From the line that holds "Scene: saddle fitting" down to the last line of the listing below, reproduce each line exactly and nothing more, omitting pictures.

——

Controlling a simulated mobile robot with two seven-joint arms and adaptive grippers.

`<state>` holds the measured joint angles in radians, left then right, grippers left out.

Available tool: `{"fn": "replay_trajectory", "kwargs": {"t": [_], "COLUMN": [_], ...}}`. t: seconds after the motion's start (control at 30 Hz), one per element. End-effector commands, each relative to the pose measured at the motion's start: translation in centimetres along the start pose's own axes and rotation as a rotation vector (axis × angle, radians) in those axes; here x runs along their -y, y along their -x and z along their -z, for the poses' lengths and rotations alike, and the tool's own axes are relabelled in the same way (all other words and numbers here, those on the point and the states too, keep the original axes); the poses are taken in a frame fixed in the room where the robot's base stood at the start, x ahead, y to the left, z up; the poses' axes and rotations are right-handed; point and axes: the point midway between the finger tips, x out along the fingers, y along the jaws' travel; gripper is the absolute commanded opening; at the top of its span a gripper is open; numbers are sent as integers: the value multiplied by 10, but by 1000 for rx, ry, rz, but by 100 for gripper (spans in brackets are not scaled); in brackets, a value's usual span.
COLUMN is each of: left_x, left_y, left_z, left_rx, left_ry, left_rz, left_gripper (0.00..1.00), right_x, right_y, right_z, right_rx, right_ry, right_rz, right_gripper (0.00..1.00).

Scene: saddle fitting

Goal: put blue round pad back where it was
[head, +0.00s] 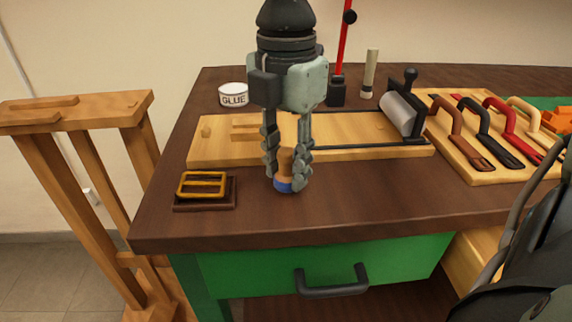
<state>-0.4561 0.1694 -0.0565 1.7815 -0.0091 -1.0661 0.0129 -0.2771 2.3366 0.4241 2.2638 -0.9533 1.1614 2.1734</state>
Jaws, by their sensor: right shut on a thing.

——

**Answer to the exercise**.
Scene: saddle fitting

Goal: put blue round pad back where it was
[head, +0.00s] 
<state>-0.4561 0.1694 -0.0565 1.7815 -0.0091 -1.0661 0.0129 -0.2771 2.3366 0.4241 2.2638 -0.9533 1.1614 2.1734</state>
Jaws, by their sensor: right shut on a thing.

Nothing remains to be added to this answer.